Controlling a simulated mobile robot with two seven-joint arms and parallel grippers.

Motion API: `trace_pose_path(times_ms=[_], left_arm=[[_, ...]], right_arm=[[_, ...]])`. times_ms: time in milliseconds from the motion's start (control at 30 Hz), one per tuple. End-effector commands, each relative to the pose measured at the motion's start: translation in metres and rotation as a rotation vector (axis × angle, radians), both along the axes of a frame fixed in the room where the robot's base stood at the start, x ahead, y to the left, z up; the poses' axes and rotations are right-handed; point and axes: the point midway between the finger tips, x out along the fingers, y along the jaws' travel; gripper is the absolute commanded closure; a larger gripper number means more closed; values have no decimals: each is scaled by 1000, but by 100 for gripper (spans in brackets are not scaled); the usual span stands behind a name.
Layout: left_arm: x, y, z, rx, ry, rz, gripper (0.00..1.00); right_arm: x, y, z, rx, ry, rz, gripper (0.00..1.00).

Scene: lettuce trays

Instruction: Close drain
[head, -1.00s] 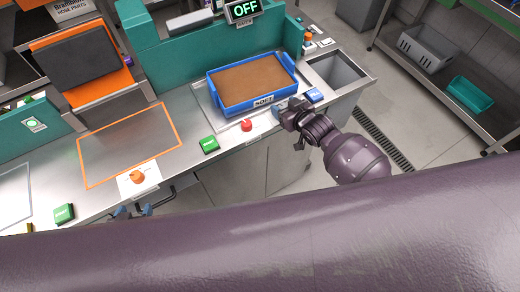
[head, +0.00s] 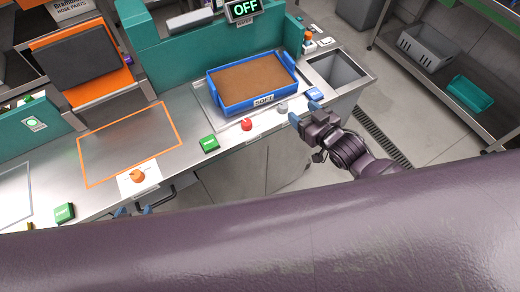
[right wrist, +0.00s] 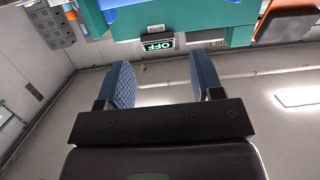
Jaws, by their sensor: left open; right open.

Brief: Scan the material for lines with the word "robot", and copy each line you find.

Finished task:
Controlling a simulated mobile robot with two seven-joint arms and parallel grippers.
Motion API: `trace_pose_path(times_ms=[_], left_arm=[[_, ...]], right_arm=[[_, ...]])`. times_ms: time in milliseconds from the motion's start (control at 30 Hz), one per tuple. End-effector commands, each relative to the pose measured at the motion's start: translation in metres and rotation as a rotation vector (axis × angle, radians), both along the axes of a frame fixed in the room where the robot's base stood at the start, x ahead, y to the left, z up; the poses' axes and rotations are right-handed; point and axes: the point midway between the finger tips, x out along the fingers, y along the jaws' travel; gripper is the absolute commanded closure; a larger gripper number means more closed; values have no decimals: each is scaled by 1000, but by 100 for gripper (spans in brackets are not scaled); the usual span stands behind a name.

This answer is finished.